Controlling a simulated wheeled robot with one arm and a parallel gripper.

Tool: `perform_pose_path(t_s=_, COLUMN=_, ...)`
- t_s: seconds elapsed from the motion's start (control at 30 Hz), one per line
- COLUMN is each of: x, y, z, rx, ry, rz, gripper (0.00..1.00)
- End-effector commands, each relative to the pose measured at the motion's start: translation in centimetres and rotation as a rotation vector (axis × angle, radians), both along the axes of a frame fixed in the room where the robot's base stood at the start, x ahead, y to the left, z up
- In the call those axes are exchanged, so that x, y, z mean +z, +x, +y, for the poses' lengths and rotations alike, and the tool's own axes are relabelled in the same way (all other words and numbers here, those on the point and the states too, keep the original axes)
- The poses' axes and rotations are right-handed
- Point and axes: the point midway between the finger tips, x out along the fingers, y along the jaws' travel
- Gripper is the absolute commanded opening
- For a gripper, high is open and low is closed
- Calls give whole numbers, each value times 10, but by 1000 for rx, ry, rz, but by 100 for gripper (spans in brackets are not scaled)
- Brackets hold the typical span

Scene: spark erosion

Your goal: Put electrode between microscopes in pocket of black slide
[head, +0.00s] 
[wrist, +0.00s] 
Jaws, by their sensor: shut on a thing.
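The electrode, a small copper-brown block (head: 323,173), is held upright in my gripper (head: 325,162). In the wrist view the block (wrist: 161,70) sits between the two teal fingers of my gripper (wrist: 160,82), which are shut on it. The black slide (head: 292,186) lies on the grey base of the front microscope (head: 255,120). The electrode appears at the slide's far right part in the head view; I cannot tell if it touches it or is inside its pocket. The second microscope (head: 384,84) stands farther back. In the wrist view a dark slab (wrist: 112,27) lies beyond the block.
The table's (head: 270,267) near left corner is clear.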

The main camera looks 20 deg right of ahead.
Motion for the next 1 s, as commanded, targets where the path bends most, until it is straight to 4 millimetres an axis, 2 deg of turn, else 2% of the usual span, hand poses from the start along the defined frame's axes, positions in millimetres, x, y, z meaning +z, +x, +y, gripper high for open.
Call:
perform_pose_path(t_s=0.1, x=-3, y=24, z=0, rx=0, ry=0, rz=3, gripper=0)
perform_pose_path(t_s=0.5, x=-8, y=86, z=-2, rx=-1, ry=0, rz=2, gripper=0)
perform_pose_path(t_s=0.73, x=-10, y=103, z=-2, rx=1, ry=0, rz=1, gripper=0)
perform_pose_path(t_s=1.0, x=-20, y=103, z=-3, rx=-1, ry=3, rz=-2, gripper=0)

◇ ◇ ◇ ◇ ◇

■ **OBJECTIVE**:
Repeat, unchanged, every line from the one that contains "Scene: spark erosion" to the one that contains "[wrist, +0.00s]", including both, and no other line.

■ **EXERCISE RESULT**:
Scene: spark erosion

Your goal: Put electrode between microscopes in pocket of black slide
[head, +0.00s] 
[wrist, +0.00s] 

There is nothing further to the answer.